5 * Speak your concepts out loud*
We’re lucky enough to have people to test out our messages during workshops and training programs. But you can engage anyone with an idea and have a conversation that helps you to clarify something that is forming in your mind. We find that speaking our concepts out loud reveals how people respond to our message, but we also find ourselves articulating them more clearly because they are being heard, challenged and proven. Listening to yourself say something out loud is a great test of how it really lands.

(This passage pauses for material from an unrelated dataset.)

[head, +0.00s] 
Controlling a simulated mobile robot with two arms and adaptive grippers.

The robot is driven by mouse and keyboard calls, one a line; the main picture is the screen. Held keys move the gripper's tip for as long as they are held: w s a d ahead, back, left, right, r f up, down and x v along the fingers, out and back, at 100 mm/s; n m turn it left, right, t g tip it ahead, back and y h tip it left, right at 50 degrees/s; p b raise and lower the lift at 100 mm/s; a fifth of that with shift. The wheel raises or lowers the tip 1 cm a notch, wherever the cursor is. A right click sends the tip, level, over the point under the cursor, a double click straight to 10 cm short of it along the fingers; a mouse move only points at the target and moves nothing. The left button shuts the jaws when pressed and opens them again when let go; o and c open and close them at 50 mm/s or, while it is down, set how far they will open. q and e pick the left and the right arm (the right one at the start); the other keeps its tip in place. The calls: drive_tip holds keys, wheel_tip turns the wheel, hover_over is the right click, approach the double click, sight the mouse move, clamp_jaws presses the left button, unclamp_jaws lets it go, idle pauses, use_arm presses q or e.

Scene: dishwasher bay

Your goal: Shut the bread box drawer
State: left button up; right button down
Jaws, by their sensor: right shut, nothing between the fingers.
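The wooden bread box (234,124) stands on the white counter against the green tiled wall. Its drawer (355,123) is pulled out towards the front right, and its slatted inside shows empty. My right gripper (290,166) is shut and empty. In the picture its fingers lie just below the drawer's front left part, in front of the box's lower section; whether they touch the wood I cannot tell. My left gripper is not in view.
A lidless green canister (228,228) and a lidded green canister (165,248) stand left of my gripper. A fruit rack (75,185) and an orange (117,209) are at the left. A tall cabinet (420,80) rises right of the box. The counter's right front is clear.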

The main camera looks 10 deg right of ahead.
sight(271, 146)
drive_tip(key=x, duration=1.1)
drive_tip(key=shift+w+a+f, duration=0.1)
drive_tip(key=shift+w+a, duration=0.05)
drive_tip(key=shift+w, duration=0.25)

6 * Your book should change your own life*
During the writing of your book, live it. Try the concepts yourself, evolve, make sure it is real. In all 3 of our books we have ended up writing the things we know to be true from our own experience, and we have changed the way we live by hearing the book’s words as if they have come from somewhere else. Our third book Do Less Be More is all about practical exercises that can be applied to daily life and that have been proven to really make a difference. But each book reflects our own stories and our own journeys of recognising the baggage that holds us back, and how it’s possible to let it go and live a full life.
And as we end a book, it feels like we are in such a different place that the next book is just screaming for our attention! It’s really exciting. As Susan said on the day we finished the second book; “So, here’s what I think the next book’s title is…”. In the end book three, Do Less Be More was a completely different book than her inspired title, but it’s still there swirling around and it will have its life when it is ready!
We encourage you to share your lessons, ideas and tips, and please feel free to ask us any questions. We look forward to your message finding its way out into the world as a book, but don’t forget that your message is always finding its way out from your actions, your intentions, and your beliefs. A book is only one way to change the world.
We wish you the best of fun on your journey.